Moskova’ya bağımlı Sol grupların işgal olarak görmediği, “müdahale” diyerek meşrulaştırdığı Rus işgali, tüm dünyada Sol içinde bir bölünme yaratmıştı.
Türkiye’de sosyalizmi Meclis’e taşımış, Solu kitleselleştirmiş ve bu anlamda Solun en güçlü ayağı olan Türkiye İşçi Partisi’nin Genel Başkanı Mehmet Ali Aybar “Sovyet müdahalesinin Amerikan emperyalizminin yararlanacağı olumsuz gelişmelere yol açmasından endişe ettiğini; sosyalist devletler arasında müdahaleye yer olmadığını” söyleyerek işgale açık biçimde karşı çıktı.

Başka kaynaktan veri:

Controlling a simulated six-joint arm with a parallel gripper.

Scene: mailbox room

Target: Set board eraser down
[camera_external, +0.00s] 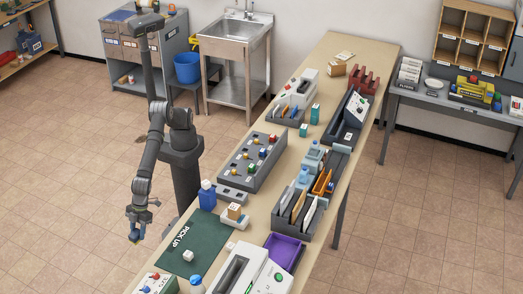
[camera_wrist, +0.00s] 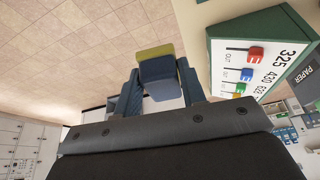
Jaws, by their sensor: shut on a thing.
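My gripper (camera_external: 138,222) hangs off the left side of the long table (camera_external: 331,60), with floor behind it in the external view. It is shut on the board eraser (camera_external: 134,236), which looks small and blue there. In the wrist view the board eraser (camera_wrist: 159,76) shows a blue-grey body with a yellow-green strip at its far end. It sits between the two fingers of my gripper (camera_wrist: 160,90). A dark green mat marked PICK UP (camera_external: 205,238) lies on the table to the right of my gripper.
A white cube (camera_external: 188,255) lies on the mat. A green-sided panel with coloured knobs (camera_external: 156,284) stands at the near table end; it also shows close on the right in the wrist view (camera_wrist: 262,75).

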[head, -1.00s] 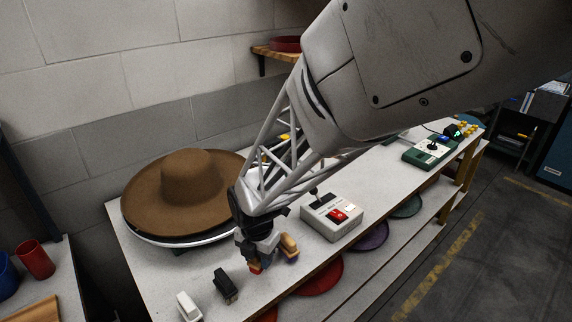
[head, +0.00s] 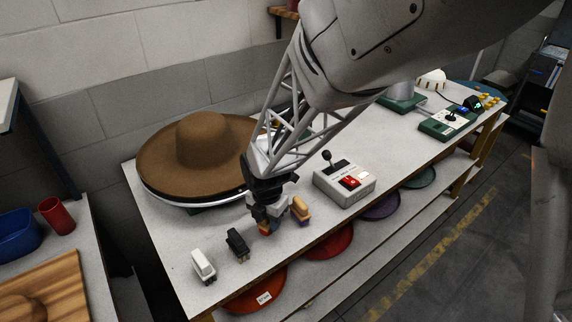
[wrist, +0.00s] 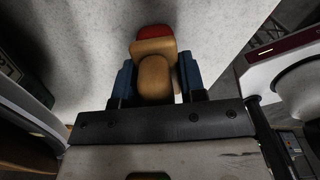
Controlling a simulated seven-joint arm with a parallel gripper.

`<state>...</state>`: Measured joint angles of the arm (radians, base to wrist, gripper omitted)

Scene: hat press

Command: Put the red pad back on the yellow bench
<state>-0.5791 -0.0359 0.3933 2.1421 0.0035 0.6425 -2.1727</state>
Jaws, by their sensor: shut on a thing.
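The red pad (wrist: 155,31) has a tan wooden handle, and in the wrist view the handle sits between the two blue-padded fingers of my gripper (wrist: 157,75). My gripper is shut on it. In the head view my gripper (head: 267,222) points down at the pale top of the long bench (head: 205,234), which has yellow legs at its right end. Only a little of the red pad shows under the fingers there, at or just above the bench top. I cannot tell whether it touches.
A pad with a tan handle and purple base (head: 301,209) stands close right of my gripper. A black pad (head: 237,243) and a white pad (head: 203,266) stand to the left. A brown hat (head: 198,150) lies behind, and a control box (head: 345,184) stands right.

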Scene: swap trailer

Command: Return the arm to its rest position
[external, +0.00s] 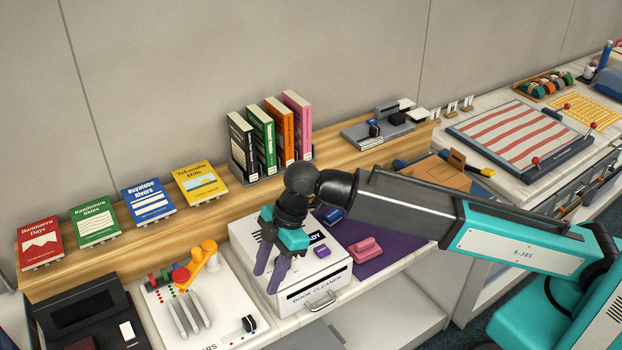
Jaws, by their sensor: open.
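My gripper (272,276) is above and in front of the white book cleaner box (318,284), pointing down. Its two purple fingers are apart and nothing shows between them. My arm (408,208) reaches in from the right, its teal and dark links stretched out over the counter. My wrist hides part of the box top and its lettering.
Several books stand in a rack (238,175) on the wooden shelf (160,238), with others displayed to the left. A white tool board (228,300) lies left of the box. A purple mat (398,240) holds a pink block (367,247). A striped board (520,138) lies at right.

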Dönemin en örgütlü devrimci gençlik hareketi Fikir Kulüpleri Federasyonu (FKF) ise paralel bir tavır benimseyerek “Sovyetler Birliği’nin Varşova Paktı müttefiklerinden bir kısmıyla birlikte pakt üyesi Çekoslovakya’yı işgal etmeleri, dünya barışına ve özgürlüğüne indirilen bir darbedir. Bu nedenle Türkiye üniversite gençliği adına kınarız.” açıklamasını yaptı.
Deniz Gezmiş’in de üyesi bulunduğu Devrimci Öğrenci Birliği’ne dahil bir grup öğrenci Sovyetler Birliği’nin İstanbul Başkonsolosluğu’na siyah çelenk koyarak işgali protesto etti.

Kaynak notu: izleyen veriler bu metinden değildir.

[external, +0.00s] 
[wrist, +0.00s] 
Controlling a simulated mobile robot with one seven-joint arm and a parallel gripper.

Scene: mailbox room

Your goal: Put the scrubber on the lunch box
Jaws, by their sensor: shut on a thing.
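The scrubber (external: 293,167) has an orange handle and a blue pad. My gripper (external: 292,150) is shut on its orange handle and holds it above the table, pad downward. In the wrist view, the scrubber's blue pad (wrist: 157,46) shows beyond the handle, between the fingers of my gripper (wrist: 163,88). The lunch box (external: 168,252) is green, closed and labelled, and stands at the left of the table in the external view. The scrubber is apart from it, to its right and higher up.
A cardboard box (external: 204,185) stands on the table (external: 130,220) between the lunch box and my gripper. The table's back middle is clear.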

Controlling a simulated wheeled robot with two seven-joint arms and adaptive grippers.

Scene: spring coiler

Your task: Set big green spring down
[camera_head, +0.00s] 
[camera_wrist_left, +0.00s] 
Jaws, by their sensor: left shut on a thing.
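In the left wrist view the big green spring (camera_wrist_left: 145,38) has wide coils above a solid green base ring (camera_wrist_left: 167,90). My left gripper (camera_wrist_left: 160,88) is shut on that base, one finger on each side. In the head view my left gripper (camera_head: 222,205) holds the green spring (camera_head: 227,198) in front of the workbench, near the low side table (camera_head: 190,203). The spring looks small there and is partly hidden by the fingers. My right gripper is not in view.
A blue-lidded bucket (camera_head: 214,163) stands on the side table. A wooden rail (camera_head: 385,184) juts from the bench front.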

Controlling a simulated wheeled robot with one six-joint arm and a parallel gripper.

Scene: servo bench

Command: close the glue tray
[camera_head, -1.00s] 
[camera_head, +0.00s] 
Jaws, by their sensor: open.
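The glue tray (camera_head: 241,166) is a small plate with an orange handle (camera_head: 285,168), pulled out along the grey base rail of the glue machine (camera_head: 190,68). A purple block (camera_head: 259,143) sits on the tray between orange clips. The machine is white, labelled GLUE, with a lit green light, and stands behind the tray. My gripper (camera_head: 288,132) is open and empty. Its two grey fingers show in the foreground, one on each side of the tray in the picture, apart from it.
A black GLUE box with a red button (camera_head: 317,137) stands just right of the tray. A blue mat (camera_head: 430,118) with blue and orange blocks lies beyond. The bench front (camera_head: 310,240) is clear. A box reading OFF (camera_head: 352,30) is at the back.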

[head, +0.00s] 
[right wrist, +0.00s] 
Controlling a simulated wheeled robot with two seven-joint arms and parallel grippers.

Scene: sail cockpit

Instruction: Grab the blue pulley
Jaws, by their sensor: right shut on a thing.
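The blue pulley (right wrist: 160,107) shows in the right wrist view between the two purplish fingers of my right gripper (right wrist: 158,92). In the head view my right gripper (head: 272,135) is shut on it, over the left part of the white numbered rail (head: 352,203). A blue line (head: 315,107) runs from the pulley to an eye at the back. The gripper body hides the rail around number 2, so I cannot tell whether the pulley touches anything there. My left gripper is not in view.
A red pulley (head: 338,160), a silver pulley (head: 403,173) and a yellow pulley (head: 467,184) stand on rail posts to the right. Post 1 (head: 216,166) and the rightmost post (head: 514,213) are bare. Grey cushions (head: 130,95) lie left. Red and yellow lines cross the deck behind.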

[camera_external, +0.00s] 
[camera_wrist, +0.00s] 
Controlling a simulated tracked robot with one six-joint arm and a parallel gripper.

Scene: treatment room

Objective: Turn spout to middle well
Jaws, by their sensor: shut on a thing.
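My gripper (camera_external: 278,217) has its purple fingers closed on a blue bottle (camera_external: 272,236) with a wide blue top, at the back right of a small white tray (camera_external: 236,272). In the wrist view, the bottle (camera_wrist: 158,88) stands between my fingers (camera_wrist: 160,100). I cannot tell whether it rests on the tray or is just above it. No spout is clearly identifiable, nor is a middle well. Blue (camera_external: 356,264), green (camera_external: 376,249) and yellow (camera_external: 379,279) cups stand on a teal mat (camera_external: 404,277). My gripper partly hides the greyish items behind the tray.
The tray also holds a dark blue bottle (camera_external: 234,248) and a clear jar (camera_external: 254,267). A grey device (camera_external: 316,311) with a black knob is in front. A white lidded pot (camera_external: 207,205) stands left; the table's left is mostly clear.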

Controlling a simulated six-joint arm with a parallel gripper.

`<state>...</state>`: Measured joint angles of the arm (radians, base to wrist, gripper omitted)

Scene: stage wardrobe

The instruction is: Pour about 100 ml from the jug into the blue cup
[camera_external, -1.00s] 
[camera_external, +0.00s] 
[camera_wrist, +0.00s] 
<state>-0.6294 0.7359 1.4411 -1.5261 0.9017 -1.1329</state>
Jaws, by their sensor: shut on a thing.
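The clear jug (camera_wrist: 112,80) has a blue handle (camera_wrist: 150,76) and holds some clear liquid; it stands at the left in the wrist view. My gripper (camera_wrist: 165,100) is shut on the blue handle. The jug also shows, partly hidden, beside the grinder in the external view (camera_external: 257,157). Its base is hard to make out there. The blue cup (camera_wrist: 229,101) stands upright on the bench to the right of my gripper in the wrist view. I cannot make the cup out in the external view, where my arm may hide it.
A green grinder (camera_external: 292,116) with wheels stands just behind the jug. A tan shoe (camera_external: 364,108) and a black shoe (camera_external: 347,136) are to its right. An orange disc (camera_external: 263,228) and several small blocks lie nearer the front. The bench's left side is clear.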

Sonraları “Ne ABD, ne Rusya, tam bağımsız Türkiye!” olarak sloganlaşan bu politik tavır, Moskova güdümlü bir sosyalizm hareketinin oluşmasının önünde uzun bir süre engel olabildi.
Rusya’nın Doğu Ukrayna’yı işgaline “işgal” diyemeyen, “Putin’in hamlesi” diyerek olayı siyasi zemine çekmeye çalışan, NATO’nun yayılması üzerinden propaganda yaparken Rus yayılmacılığını görmezden gelen “Sol” anlayışın geçmişi hatırlamaya fazlasıyla ihtiyacı var.